The compensation is limited to offsetting lost income and expenses and does not allow full-fledged organ markets. But it is nonetheless a major step towards increasing incentives for organ donation, which could potentially save many lives. New Zealand-based economist Eric Crampton has a more detailed the discussion of the bill and its history here.

The United States would do well to follow New Zealand’s example of fully compensating organ donors for lost wages, and even go further towards full legalization of organ markets. As economist Alex Tabarrok points out, doing so might save thousands of lives every year, and save even more people from having to spend long periods of on kidney dialysis (a debilitating treatment that greatly impairs normal life, and is very costly to boot). Current US policies allow “reasonable” compensation for some expenses, including lost wages. But usually compensation for lost wages is only from recipients themselves and only after the fact rather than in advance).
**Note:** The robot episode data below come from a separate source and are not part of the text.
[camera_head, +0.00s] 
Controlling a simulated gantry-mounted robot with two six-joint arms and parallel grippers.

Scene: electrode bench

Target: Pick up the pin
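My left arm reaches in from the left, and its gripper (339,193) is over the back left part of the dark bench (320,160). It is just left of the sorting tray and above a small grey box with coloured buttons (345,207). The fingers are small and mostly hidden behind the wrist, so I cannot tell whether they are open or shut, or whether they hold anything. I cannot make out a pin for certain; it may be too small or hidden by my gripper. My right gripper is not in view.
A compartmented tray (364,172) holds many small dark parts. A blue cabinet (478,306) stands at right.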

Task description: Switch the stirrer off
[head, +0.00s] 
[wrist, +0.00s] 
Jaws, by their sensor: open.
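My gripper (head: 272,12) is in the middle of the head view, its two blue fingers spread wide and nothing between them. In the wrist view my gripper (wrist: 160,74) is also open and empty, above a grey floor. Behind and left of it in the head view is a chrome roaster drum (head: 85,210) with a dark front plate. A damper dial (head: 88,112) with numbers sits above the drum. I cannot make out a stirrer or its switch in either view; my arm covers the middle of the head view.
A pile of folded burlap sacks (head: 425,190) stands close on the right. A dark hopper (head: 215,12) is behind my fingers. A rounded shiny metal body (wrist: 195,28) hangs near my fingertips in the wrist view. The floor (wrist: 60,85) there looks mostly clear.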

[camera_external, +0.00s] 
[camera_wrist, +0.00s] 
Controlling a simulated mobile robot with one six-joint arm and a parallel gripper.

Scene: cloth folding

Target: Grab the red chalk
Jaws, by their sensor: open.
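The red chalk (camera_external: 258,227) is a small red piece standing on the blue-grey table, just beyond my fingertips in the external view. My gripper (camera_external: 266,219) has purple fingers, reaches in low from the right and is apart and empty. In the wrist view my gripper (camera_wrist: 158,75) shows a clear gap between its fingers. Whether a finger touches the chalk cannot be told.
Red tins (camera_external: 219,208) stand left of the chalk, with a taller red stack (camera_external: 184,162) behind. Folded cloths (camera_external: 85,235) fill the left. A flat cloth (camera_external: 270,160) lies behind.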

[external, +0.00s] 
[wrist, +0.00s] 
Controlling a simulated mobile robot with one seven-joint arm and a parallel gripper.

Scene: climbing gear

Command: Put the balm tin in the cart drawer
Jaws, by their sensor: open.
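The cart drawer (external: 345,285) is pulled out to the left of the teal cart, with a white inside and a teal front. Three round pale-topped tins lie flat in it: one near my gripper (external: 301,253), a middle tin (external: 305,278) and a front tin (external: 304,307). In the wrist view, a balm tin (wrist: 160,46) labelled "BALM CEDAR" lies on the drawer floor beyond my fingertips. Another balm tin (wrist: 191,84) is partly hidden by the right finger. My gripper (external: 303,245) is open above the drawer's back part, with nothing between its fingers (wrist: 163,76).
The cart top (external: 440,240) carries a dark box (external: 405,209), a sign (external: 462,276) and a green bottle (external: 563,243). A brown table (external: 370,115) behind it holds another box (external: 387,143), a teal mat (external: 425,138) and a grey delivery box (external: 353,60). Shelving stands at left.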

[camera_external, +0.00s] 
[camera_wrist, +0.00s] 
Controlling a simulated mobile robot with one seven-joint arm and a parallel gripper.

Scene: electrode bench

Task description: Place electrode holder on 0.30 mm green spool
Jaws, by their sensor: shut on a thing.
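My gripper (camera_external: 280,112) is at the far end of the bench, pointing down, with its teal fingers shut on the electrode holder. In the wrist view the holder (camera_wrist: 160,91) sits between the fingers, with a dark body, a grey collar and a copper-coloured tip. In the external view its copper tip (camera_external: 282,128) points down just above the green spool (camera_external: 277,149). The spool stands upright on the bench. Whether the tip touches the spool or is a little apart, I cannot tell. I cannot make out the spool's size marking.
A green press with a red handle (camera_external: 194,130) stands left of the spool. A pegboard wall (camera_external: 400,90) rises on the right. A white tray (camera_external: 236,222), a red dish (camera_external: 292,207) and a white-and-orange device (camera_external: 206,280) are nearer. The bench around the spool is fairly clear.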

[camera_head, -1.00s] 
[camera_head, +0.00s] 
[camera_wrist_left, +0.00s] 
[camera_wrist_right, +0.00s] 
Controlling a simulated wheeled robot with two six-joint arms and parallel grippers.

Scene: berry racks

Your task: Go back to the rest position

In the past, I have outlined the case for legalizing organ markets in greater detail, and addressed a variety of objections, such as claims that organ markets would unjustly “exploit” the poor, and arguments that they would lead to dangerous “commodification” of the body and ethical corruption. Most recently, I have commented on a letter defending bone marrow markets signed by a cross-ideological group of leading ethicists.

While people can reasonably disagree about how organ markets should be structured and the extent to which they need to be regulated, there is a very strong case for legalizing them in order to save the lives of thousands of innocent people who are otherwise doomed to an early (and often painful) death, and tens of thousands more who must otherwise undergo years of needless suffering. Ultimately, the question is not whether there are objections to organ markets, but whether any of them are weighty enough to justify the infliction of so much death and misery.

UPDATE: I have made some revisions to this post to clarify the current state of US law.

UPDATE #2: The original version of this post incorrectly indicated that US law forbids most compensation for lost wages incurred by organ donors. It in fact allows “reasonable” compensation for such wages, though public and private insurance policies rarely if ever provide it. I apologize for the error, which has now been corrected.